I just finished Let Your Life Speak by Parker Palmer. A classmate suggested this book to me and said that it reminded her of me. I am not sure what that means but I am glad I picked up the book. It was an easy read and there are many ideas and thoughts in the book that resonate with me. More on that later but here is something that really hits home with me as I enter the 4th month of internship.
In the last chapter of the book, Palmer draws on images of the seasons and those really resonate with my roots on a farm in rural Northwest Ohio.

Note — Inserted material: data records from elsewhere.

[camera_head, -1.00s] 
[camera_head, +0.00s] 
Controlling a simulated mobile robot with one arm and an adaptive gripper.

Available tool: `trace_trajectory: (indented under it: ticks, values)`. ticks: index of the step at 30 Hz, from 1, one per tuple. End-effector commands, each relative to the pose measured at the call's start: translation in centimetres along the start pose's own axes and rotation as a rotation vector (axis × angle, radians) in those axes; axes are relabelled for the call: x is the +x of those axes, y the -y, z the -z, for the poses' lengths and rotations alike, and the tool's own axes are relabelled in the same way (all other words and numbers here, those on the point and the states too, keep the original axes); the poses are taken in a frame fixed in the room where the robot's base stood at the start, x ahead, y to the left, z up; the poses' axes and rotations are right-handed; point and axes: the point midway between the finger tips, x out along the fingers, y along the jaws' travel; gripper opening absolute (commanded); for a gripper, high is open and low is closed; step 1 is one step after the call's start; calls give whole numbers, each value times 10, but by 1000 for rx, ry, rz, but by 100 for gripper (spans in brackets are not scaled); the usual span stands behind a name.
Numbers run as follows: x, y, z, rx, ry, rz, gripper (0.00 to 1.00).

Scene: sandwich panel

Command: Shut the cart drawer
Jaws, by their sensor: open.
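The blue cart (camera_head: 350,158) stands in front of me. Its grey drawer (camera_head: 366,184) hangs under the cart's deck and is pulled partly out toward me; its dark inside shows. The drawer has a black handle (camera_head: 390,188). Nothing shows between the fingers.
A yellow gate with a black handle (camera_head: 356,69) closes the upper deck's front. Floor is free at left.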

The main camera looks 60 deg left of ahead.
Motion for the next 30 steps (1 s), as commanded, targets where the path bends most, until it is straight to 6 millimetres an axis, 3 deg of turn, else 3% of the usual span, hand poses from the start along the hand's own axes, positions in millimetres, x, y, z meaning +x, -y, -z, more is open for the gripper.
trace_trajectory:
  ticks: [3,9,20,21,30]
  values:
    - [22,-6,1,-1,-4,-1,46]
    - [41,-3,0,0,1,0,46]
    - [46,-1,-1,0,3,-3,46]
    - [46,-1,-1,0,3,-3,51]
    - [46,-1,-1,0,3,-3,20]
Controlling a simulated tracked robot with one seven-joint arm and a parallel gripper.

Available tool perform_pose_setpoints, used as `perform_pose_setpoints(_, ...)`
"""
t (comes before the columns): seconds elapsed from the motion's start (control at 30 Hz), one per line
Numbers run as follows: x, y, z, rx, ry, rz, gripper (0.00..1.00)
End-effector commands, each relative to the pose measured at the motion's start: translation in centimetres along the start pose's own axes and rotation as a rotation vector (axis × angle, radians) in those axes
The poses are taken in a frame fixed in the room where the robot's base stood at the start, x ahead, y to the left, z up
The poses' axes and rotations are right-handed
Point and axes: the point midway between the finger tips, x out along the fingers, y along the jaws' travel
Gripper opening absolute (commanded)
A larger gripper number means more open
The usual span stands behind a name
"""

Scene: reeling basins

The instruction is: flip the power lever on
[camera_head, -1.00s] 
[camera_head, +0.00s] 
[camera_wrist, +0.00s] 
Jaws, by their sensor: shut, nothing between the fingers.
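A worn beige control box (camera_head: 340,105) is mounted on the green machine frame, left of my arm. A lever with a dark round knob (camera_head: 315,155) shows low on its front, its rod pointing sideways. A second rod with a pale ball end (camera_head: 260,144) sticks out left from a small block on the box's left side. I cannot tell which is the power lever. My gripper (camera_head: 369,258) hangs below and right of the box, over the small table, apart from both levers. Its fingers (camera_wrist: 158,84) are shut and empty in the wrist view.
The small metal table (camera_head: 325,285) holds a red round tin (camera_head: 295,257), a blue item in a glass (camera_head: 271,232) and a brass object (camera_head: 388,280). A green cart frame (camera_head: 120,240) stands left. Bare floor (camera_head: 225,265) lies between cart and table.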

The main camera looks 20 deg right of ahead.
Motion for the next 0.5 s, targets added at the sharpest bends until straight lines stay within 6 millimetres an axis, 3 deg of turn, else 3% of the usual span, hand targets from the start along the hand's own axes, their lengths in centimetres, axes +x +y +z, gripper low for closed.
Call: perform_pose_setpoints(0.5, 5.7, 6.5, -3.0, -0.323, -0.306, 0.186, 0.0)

He reminds the reader that birth and rebirth is a natural part of life and ends with this explaination of summer:
Here is a summertime truth: abundance is a communal act, the joint creation of an incredibly complex ecology in which each part functions on behalf of the whole and, in return, is sustained by the whole. Community doesn't just create abundance - community is abundance. If we could learn that equation from the world of nature, the human world might be transformed.After two challenging years of seminary classwork, I find myself facing many of the same challenges as a new pastoral intern. Many new faces, new group dynamics and struggling to find my place in the midst of this community. And yet this is very different. Why I ask? Because I have, much to my surprise, approached this time in a very different way than those two years of classes. Here, I have allowed myself to get to know the people and the place. I have opened myself to see God at work in the midst of daily life. I have encountered God present in community in many unexpected ways and at unexpected times. I simply have been present, without my agenda or purpose, I see new life after death. I see hope in the hopeless. I see the strength of faith in the darkest moments.
I have found freedom by surrendering my old identity and vocation to embrace the new vocation I am called to. Not easy nor will it ever be easy but definitely an incredible summer after a harsh winter and soggy spring of seminary life.
And I still am thinking about the beautiful fall that will be here soon. All of the good byes to those that have helped me become who I am called to be: pastor
Without Christ's death there would be no resurrection. With out the resurrection there would be no new life for all.